Spesso andava in campagna, verso Monte Tezio, a portare a delle famiglie che conosceva pezzi di rifilatura delle carni degli animali che aveva macellato. In cambio gli davano qualche coppia di uova e del vino. Il Gaggia era fatto così.

Un giorno incontrando un amico del mattatoio si parlava del più e del meno, quando lui mi disse se sapevo del Gaggia. Risposi di no, e lui "Non lo sai? È ricoverato al Grocco. Poveraccio". Sono andato subito a trovarlo.
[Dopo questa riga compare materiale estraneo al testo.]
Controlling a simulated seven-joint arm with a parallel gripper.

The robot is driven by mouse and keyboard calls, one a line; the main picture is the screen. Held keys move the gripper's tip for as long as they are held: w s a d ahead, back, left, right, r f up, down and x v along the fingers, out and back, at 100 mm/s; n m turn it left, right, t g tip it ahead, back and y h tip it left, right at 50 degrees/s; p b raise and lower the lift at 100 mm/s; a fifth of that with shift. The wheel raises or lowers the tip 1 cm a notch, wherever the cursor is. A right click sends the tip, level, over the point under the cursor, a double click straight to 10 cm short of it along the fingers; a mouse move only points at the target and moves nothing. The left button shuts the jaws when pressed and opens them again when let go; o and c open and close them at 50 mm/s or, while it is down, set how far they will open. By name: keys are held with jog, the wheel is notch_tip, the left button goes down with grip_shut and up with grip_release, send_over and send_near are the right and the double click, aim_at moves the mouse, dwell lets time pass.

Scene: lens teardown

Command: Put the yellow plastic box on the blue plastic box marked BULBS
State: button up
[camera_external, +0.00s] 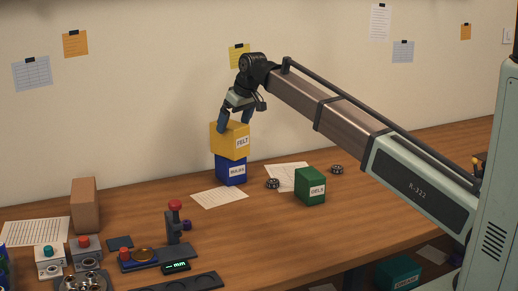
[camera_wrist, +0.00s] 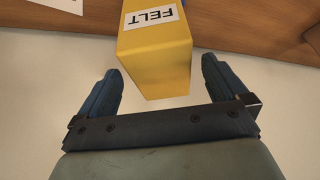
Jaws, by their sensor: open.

Mentre salivo le scale ho notato, sul pianerottolo in cima, uno in carrozzella con vicino l'inserviente. Domando a lui della persona che cercavo, ma appena pronunciato il nome, l'uomo sulla sedia a rotelle alza la testa e si volta verso di me dicendo: "O Forca! Com'è ste'?".
Era il Gaggia. Mi metto a parlare con lui che comincia a dire un po' della sua storia. In breve; la moglie era morta, lui era rimasto solo e, alla fine, i nipoti l'avevano messo li.
Nel frattempo passa un altro inserviente; lui si gira mormorando una frase che ben conoscevo: "Tant' te sguasto". Gli chiedo: "Memmo, ma che v'ha fatto?". La risposta oscura e minacciosa fu: "Lu 'l sa".
A questo punto l'uomo della carrozzella mi chiamò da una parte e mi disse: "Ma quest'uomo è matto?", "Perché?" Rispondo io. Il portantino, sempre facendo attenzione a non farsi sentire dagli altri, mi disse: "Qualche giorno fa mi aveva chiamato per fargli una cosa. Io ero occupato e ho tardato un pochino. Quando sono arrivato mi ha preso su come un fuscello sollevandomi da terra e mi ha detto "Te sguasto".
Gli raccontai chi era quell'uomo e come una volta, al mattatoio, aveva abbattuto un piccolo animale con un solo pugno. Dopo che ebbi finito di dire, mi sembrò che l'inserviente lo guardasse con molto più rispetto e, credo, anche un po' di timore.
L'incontro all'ospedale è avvenuto nove mesi prima che il mio vecchio compagno di lavoro morisse, all'età di novantasei anni.
Questo era Memmo T., detto il Gaggia. Io sono orgoglioso di essergli stato amico.